The occurrence of topographic relief along the subducting plate is thought to play a significant role in controlling the architecture and the deformation processes of subduction complexes Seamounts and seamounts chain represent topographic reliefs of the seafloor whose ultimate fate is the interaction with subduction complexes at convergent plate boundaries. Geophysical data (e.g., von Huene & Lallemand, 1990) and numerical modeling (e.g., Ruh et al., 2016) demonstrate that subducting seamounts contribute to modify the frontal part of the subduction complexes controlling the morphology of the frontal wedge, the fore-arc subsidence, the deformation and stress pattern, the triggering of tectonic erosion, as well as the migration and localization of the basal décollement. Complementary data with respect to geophysics and numerical modeling dataset can be derived from structural investigations on seamounts accreted in ancient accretionary prism or within collisional belts.

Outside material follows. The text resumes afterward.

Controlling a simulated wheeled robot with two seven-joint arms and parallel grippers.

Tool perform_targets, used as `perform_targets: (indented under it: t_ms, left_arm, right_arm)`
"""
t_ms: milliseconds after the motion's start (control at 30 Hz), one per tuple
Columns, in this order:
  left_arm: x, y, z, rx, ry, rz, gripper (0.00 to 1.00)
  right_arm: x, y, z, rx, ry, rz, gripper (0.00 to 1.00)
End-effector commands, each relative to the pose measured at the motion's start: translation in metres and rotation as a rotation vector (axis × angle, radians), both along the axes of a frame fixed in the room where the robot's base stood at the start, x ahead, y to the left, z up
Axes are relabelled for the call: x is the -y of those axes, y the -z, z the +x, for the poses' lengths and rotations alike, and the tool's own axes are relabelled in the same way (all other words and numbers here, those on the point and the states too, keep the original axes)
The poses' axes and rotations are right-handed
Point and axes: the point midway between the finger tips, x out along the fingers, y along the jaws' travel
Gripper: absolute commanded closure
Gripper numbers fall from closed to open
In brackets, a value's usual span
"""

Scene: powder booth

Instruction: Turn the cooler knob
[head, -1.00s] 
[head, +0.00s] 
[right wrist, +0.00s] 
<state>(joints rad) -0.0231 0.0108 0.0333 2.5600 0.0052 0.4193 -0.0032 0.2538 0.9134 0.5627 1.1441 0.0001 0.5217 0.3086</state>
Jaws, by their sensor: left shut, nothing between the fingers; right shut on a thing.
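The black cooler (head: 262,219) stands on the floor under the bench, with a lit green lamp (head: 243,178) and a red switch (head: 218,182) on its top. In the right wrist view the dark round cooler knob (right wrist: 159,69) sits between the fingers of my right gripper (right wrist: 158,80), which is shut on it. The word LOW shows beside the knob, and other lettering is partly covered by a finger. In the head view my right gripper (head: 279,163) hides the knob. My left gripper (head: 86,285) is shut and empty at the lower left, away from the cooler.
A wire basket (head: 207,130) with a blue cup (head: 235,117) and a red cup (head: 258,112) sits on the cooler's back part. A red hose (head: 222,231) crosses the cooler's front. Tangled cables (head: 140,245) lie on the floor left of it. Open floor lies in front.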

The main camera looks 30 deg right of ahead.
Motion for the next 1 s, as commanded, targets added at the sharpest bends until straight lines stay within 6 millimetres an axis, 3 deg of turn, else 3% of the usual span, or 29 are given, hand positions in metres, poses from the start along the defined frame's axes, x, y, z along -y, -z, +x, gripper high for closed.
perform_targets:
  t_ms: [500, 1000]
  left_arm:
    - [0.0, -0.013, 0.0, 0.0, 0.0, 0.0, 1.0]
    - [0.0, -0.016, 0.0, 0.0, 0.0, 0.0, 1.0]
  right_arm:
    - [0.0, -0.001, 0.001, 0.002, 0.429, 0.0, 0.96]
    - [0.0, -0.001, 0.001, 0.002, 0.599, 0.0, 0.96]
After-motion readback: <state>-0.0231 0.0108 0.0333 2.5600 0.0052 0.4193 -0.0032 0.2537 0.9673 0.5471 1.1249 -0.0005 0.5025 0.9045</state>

Here, we present the results of a multiscale (from map- to micro-scale) structural study of the western Durkan Complex in the Makran Accretionary Prism (SE Iran) that has been recently interpreted as including fragments of Late Cretaceous seamounts with the aim to shed light on the mechanism of accretion of seamount materials and the factors controlling the localization and propagation of the basal décollement. The results from the Durkan Complex indicate a polyphase deformation history characterized by three main deformative phases (D1, D2, and D3), likely occurred from the Late Cretaceous to the Miocene-Pliocene (?). The D1 is characterized by sub-isoclinal to close folds associated to an axial plane foliation and shear zone, and likely represents the underplating of seamount fragments at shallow to intermediate levels of the Makran accretionary prism. The D1 shear zones are preferentially composed of volcaniclastic rocks derived from successions representing seamount slope and cap. The D2 deformation stage is characterized by open to close folds with sub-horizontal axial plane and likely developed during the progressive exhumation up to shallow structural levels of previously accreted seamount fragments. The D1 and D2 structures are unconformably sealed by a late Paleocene – Eocene siliciclastic succession that is, in turn, deformed by W-verging thrust faults typical of the D3 phase. This phase likely testifies for a Miocene (?) -Pliocene (?) tectonic rework of the accreted seamount fragments with the activation of out-of sequence thrusts.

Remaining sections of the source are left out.